Webandacht: Mir geht ein Licht auf

„Wenn ich noch zehn Jahre jünger wäre, ja dann würde ich…“, hat mein Opa immer gesagt. Als er zum Beispiel begründen wollte, dass er nicht mehr auf Reisen gehen will. Oder die Augen-OP nun doch nicht ansteht. Oder wenn er einfach etwas nicht wollte. Er hat das gesagt, als er 75 Jahre alt war. Als er 85 war auch. Und mit 90 immer noch. Wenn ich heute zurückblicke, klingt das vielleicht komisch: Aber hätte er das eine oder andere doch gemacht, denke ich mir.

Bei Dunkelheit fahre ich nicht mit dem Fahrrad, habe ich oft gesagt. Auf dem Rad werde ich nicht so gut gesehen, war meine Begründung. Und weil ich Angst hatte, nachts Tieren zu begegnen. Denn meist muss ich durch den Wald nach Hause fahren. Irgendwann habe ich einen Artikel über eine Stirnlampe gelesen, die besonders hell und gut leuchtet. Und habe sie mir gekauft. Gut, dass ich das gemacht habe.

In der Bibel lese ich: „Gott ist mein Licht und mein Glück. Vor wem sollte ich mich fürchten?“ Hinter diesen Worten stecken uralte Erfahrungen. Das Leben ist eben nicht immer einfach. Und es gibt neben existentiellen Bedrohungen auch ganz banale Situationen, in denen Menschen Angst habe. Ich zum Beispiel beim Fahrradfahren im Dunkeln. Seitdem ich die Stirnlampe besitze, fahre ich auch bei Dunkelheit. Und es geht wirklich gut. Veränderungsangst zu überwinden, gilt auch für große Themen wie den Klimaschutz. Und jenseits der aktuellen politischen Diskussionen finde ich, dass es einfach gut und gesund ist, immer öfter das Fahrrad, statt das Auto zu benutzen. Jetzt auch mehr und mehr abends und im Dunkeln.
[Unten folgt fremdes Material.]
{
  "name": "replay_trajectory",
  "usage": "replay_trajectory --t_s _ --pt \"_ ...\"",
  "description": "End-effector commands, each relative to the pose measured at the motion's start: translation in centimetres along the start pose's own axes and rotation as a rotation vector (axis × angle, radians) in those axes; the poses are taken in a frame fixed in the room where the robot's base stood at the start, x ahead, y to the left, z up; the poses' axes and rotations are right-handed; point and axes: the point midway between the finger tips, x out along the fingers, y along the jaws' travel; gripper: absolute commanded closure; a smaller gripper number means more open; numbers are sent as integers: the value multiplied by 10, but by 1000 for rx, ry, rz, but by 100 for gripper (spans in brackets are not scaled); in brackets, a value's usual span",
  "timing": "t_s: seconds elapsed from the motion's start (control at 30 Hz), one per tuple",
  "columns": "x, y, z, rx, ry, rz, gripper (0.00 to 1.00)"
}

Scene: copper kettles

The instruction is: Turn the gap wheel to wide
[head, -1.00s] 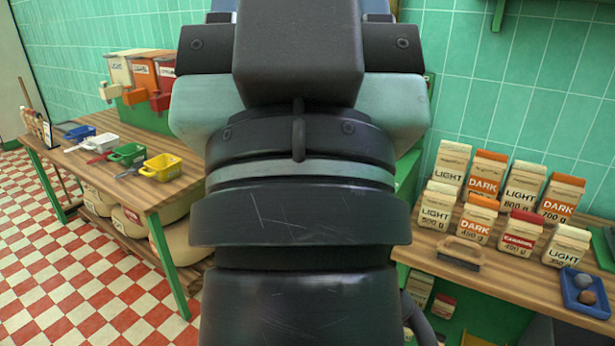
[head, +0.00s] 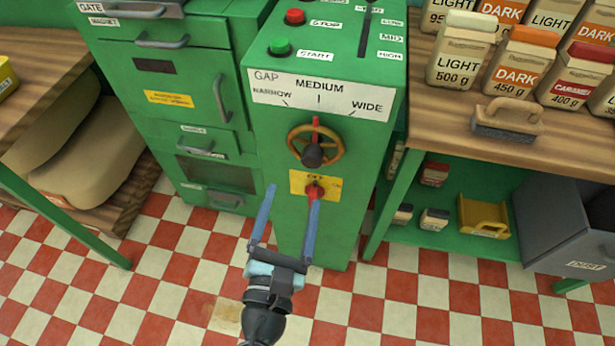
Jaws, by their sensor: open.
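The gap wheel (head: 331,133) is a brass ring with a black knob, on the front of a green control cabinet (head: 285,150). Its red pointer stands upright, toward MEDIUM on the white gap scale (head: 320,96), with NARROW left and WIDE right. My gripper (head: 293,191) is open and empty, its fingers pointing up below the wheel, apart from it in the picture. Its right fingertip overlaps the red switch (head: 314,189) on a yellow plate below the wheel; I cannot tell whether they touch.
Green START (head: 280,46) and red STOP (head: 295,16) buttons and a slider are on the cabinet top. Left stands a green machine with drawers and handles. Right is a wooden counter (head: 440,119) with a brush (head: 507,118) and packets. The checkered floor in front is clear.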

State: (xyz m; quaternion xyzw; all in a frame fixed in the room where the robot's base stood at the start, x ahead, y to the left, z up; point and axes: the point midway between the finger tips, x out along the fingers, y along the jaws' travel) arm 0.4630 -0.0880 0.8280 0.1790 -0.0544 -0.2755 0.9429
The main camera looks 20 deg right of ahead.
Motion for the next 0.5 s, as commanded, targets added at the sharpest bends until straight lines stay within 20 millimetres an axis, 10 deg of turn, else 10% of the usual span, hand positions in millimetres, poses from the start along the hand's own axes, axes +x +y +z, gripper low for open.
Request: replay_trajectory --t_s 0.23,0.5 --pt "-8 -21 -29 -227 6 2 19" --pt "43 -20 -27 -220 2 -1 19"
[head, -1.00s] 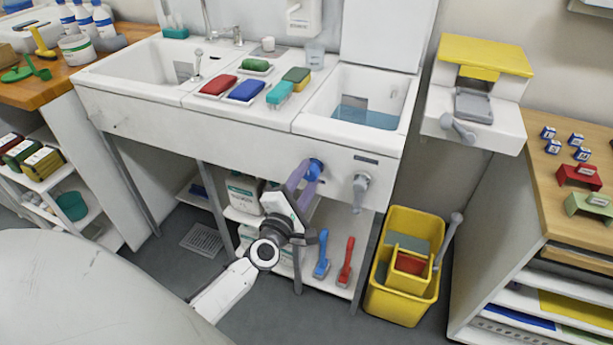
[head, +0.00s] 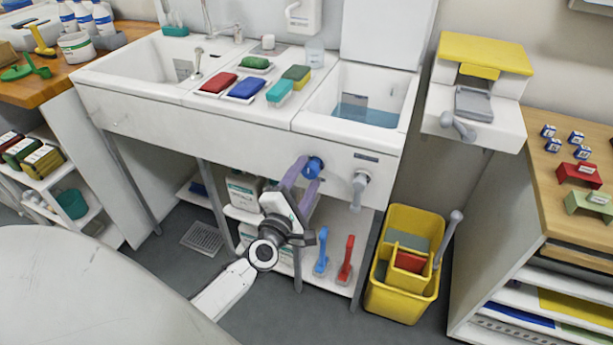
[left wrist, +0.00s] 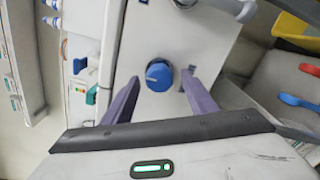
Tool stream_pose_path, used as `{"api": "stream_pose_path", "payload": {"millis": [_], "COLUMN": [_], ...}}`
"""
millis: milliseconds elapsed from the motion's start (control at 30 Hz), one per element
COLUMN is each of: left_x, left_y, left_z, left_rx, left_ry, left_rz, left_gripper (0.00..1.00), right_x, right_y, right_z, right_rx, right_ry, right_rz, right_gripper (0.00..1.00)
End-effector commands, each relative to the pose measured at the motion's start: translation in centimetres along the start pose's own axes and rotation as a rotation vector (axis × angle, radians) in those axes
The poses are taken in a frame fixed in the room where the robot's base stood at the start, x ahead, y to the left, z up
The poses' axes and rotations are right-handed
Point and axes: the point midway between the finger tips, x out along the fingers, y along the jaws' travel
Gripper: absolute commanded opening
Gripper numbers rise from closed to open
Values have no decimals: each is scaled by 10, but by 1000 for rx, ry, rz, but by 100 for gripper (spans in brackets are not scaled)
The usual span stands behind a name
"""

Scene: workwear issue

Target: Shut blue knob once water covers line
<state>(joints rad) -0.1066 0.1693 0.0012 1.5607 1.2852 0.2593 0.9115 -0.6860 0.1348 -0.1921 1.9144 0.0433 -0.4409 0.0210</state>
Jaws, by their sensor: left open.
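The blue knob (head: 314,166) is on the front panel of the white sink unit, below the right basin. My left gripper (head: 299,174) is open in front of it. In the left wrist view the blue knob (left wrist: 159,75) shows between the two spread purple fingers (left wrist: 160,80), with a gap on each side. Water (head: 366,116) stands in the right basin (head: 312,122), partly covering a grey patch (head: 355,102) on the back wall. I cannot make out a level line. My right gripper is not in view.
A yellow bucket (head: 397,298) stands on the floor at right. Trays with soap-like blocks sit between the basins.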

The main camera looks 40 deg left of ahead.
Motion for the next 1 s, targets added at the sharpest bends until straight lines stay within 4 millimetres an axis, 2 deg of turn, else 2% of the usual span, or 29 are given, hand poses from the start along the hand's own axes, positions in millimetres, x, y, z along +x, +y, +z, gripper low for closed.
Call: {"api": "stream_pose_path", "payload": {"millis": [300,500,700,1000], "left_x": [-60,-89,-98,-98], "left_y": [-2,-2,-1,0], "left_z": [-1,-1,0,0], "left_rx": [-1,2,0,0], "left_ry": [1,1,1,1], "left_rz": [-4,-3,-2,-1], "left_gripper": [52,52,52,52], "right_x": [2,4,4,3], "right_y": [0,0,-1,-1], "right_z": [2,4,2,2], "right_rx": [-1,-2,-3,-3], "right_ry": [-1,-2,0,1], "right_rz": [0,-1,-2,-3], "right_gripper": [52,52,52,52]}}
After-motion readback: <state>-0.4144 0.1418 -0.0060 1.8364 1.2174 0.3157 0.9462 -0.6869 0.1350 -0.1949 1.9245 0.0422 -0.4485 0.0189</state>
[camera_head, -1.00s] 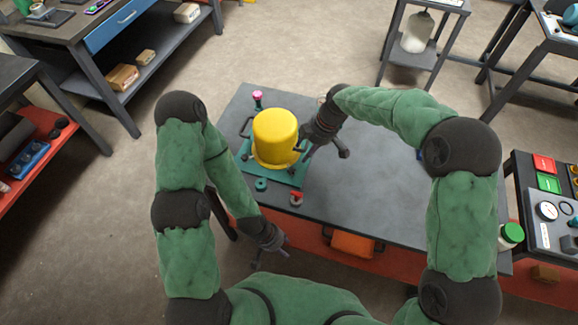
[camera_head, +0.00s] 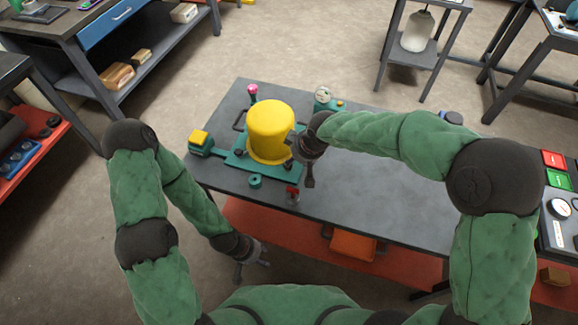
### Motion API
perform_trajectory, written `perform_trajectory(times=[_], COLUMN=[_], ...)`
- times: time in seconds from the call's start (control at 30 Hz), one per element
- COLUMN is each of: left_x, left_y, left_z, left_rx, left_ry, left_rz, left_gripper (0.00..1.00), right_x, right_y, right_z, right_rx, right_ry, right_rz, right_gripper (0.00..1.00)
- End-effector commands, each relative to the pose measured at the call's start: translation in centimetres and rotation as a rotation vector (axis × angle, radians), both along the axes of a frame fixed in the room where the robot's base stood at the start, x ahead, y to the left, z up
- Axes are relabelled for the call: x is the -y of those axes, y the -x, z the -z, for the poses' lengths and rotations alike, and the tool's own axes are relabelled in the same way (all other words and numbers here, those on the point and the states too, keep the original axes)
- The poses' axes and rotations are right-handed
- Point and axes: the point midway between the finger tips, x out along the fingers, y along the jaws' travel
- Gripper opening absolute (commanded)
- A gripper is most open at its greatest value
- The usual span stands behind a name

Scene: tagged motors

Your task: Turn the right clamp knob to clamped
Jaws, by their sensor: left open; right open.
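A yellow cylinder (camera_head: 270,131) with a wide lower rim stands upright on a teal base (camera_head: 237,161) on the grey table. A small dark knob (camera_head: 238,153) shows at the base's left side. My right gripper (camera_head: 300,163) is open, at the right side of the cylinder over the base's right edge. The right clamp knob cannot be made out; that part of the base is largely hidden by the gripper. My left gripper (camera_head: 252,270) is open and empty, low in front of the table, away from the base.
On the grey table (camera_head: 385,190) are a teal ring (camera_head: 255,181), a red-topped piece (camera_head: 292,194), a yellow-topped teal block (camera_head: 200,142), a pink-topped post (camera_head: 252,91) and a gauge (camera_head: 323,96). The table's right part is mostly clear. An orange bin (camera_head: 352,245) sits below.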

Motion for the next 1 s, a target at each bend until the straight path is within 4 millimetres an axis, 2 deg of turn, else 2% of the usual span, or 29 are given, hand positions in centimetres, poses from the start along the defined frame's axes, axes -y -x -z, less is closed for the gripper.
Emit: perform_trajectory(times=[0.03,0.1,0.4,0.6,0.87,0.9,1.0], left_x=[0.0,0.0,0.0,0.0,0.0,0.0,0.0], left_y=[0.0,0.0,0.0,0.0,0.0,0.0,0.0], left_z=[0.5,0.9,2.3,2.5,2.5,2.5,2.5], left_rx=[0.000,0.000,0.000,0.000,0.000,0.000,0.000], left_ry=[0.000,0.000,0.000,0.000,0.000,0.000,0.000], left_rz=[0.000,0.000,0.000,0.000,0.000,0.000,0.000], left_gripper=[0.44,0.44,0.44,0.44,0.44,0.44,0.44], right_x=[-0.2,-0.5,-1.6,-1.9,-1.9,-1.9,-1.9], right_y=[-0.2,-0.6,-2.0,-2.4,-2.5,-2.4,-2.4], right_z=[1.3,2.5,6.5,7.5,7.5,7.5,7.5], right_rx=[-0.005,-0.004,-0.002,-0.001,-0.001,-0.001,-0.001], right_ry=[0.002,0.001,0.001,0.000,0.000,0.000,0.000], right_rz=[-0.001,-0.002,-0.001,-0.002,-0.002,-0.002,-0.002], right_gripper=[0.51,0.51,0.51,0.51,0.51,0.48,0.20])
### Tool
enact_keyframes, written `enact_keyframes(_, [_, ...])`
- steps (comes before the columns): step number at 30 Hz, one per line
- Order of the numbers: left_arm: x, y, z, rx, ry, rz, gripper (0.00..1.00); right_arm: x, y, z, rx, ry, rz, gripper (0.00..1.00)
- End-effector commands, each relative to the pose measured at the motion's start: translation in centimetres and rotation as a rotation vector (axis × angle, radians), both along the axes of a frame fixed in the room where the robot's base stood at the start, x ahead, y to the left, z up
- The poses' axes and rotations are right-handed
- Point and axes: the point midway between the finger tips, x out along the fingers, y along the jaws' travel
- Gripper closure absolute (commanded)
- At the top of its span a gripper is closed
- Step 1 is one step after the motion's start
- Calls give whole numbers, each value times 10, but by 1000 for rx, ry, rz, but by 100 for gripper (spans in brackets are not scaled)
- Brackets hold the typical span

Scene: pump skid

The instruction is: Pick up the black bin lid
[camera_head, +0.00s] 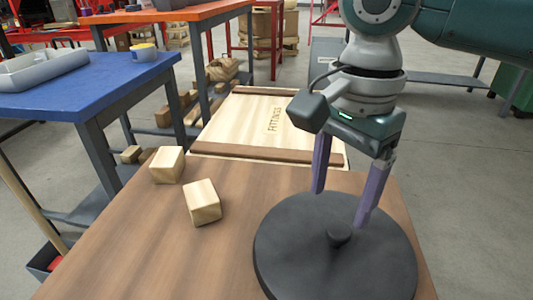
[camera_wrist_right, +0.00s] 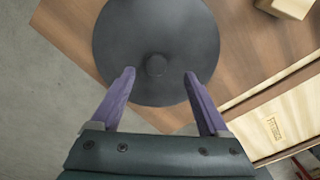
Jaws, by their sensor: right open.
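The black bin lid (camera_head: 318,262) is a round dark disc with a small knob (camera_head: 339,235) at its middle. It lies flat on the brown wooden table at the front right. In the right wrist view the lid (camera_wrist_right: 128,42) fills the upper middle, with its knob (camera_wrist_right: 156,65) just beyond and between the fingertips. My right gripper (camera_head: 338,207) comes down from above, over the lid's far side. Its two purple fingers (camera_wrist_right: 158,78) are spread wide and hold nothing. I cannot tell whether the fingertips touch the lid. My left gripper is not in view.
Two wooden blocks, one (camera_head: 167,165) farther back and one (camera_head: 202,202) nearer, lie on the brown table (camera_head: 140,255) left of the lid. A wooden crate (camera_head: 240,120) stands behind it. A blue table (camera_head: 80,85) with a grey tray (camera_head: 42,70) is at left.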

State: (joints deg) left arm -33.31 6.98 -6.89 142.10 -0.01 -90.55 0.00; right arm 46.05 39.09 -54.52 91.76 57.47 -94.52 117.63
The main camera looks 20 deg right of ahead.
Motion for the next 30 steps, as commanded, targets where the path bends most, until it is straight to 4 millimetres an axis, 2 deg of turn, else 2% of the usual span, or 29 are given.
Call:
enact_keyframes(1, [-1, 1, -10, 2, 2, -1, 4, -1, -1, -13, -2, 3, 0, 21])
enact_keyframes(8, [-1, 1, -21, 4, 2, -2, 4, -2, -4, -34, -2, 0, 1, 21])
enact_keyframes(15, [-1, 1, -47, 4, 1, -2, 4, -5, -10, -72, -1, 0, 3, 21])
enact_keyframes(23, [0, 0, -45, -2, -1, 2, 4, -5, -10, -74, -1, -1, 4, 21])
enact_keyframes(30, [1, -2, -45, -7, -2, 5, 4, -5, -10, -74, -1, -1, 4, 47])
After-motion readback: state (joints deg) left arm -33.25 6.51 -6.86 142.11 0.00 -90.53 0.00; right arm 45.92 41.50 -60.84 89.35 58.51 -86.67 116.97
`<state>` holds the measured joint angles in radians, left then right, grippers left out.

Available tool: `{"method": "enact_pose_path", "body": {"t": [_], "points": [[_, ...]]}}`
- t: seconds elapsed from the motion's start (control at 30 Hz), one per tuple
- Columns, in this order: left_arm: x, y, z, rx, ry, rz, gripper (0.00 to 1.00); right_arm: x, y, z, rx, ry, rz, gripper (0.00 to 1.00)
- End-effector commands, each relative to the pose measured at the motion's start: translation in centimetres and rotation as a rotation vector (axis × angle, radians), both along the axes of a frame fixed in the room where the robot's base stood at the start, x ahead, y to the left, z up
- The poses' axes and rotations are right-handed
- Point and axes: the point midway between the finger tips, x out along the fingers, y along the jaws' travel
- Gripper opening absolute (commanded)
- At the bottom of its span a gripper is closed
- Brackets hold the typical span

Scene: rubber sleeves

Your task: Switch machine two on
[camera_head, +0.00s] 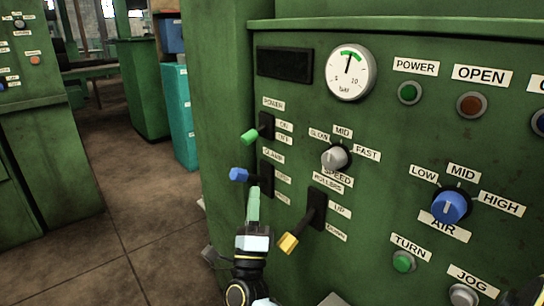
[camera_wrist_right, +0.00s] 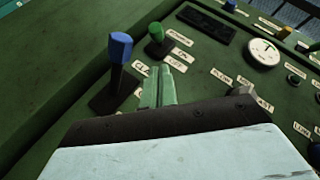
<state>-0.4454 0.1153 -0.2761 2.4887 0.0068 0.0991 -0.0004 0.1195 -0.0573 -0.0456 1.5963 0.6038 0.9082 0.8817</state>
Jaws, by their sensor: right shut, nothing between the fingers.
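The machine's green control panel (camera_head: 300,95) fills the right of the head view. Its power lever has a green knob (camera_head: 250,136), beside labels for on and off; the knob also shows in the right wrist view (camera_wrist_right: 155,32). Below it is the clamp lever with a blue knob (camera_head: 239,174), seen at the left in the right wrist view (camera_wrist_right: 121,47). My right gripper (camera_head: 253,192) is shut and empty, its green fingers pointing up just below and right of the blue knob. In the wrist view its fingertips (camera_wrist_right: 158,75) are below the green knob, apart from it. My left gripper is not in view.
The rollers lever with a yellow knob (camera_head: 288,243) is right of my right gripper. A grey speed knob (camera_head: 335,158), blue air knob (camera_head: 452,207) and round gauge (camera_head: 351,73) are on the panel. Another green machine (camera_head: 38,150) stands at left, with clear floor (camera_head: 140,200) between.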

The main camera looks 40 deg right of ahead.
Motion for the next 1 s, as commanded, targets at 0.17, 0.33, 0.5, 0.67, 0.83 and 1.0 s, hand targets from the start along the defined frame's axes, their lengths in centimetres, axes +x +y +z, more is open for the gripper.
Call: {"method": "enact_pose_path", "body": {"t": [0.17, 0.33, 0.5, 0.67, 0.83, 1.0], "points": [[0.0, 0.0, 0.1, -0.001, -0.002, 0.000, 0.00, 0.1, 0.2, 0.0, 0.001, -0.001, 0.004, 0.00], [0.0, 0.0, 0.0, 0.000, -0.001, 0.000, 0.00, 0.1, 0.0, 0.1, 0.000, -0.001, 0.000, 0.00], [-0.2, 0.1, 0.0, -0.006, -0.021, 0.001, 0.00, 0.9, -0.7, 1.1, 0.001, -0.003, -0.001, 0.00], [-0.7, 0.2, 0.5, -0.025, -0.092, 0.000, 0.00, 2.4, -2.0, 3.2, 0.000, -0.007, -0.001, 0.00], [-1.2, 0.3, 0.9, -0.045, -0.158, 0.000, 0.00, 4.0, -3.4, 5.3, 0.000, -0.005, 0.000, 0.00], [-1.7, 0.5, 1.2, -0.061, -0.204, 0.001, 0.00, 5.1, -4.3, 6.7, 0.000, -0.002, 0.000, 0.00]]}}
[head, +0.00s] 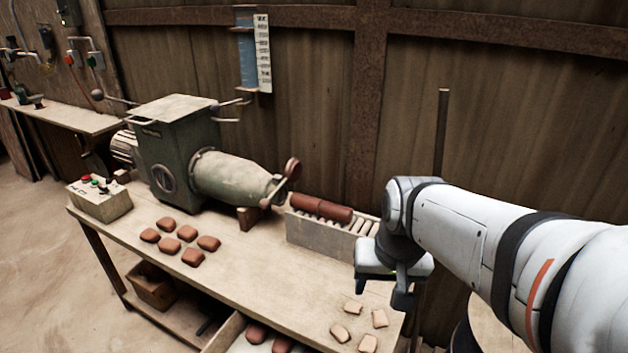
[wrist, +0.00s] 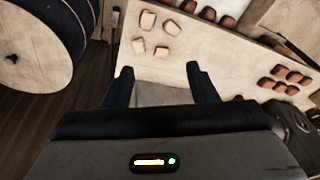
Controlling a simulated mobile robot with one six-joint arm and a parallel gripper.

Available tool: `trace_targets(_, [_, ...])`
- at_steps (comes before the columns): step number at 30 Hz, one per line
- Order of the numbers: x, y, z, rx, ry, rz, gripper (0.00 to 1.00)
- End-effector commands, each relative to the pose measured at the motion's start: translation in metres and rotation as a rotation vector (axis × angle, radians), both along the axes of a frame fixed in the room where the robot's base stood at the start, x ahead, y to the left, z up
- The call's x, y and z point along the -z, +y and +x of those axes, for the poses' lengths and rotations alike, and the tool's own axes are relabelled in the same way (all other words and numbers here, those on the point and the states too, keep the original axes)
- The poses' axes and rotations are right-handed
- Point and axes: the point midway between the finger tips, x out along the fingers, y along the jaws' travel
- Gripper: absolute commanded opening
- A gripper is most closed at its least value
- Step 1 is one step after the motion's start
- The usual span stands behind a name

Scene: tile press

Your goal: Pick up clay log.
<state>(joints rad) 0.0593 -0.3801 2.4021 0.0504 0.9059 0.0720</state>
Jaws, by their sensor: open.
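The clay log (head: 320,208) is a reddish-brown cylinder lying on a slatted roller rack (head: 318,236) at the nozzle of the green extruder. My gripper (head: 382,288) points down near the rack's right end, to the right of the log and apart from it. The wrist view shows its two dark fingers (wrist: 160,72) spread with nothing between them. I cannot make out the log in the wrist view.
The green extruder (head: 180,155) stands on the bench (head: 250,275). Several brown clay pieces (head: 182,235) lie on its left part, and several pale pieces (head: 352,307) near its right end. A control box (head: 100,200) sits at the left edge.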

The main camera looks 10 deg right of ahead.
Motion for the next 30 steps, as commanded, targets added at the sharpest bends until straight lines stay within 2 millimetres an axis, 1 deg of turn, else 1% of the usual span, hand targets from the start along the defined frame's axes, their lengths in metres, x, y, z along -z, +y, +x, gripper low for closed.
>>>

Dass Gott mein Licht ist, verstehe ich auch so: Manchmal braucht es einen Anstoß, um meine Angst zu überwinden. Und manchmal brauche ich auch einen Impuls, um etwas zu ändern. Das ging ja nicht nur meinem Opa im Alter zwischen 75 und 90 Jahre so. Veränderungen sind oft angstbesetzt. Gott gibt mir den Mut, etwas zu ändern. Und plötzlich geht mir ein Licht auf. Da geht noch was, obwohl ich es vorher nicht für möglich gehalten hätte. Dafür bin ich dankbar und empfinde es als Glück.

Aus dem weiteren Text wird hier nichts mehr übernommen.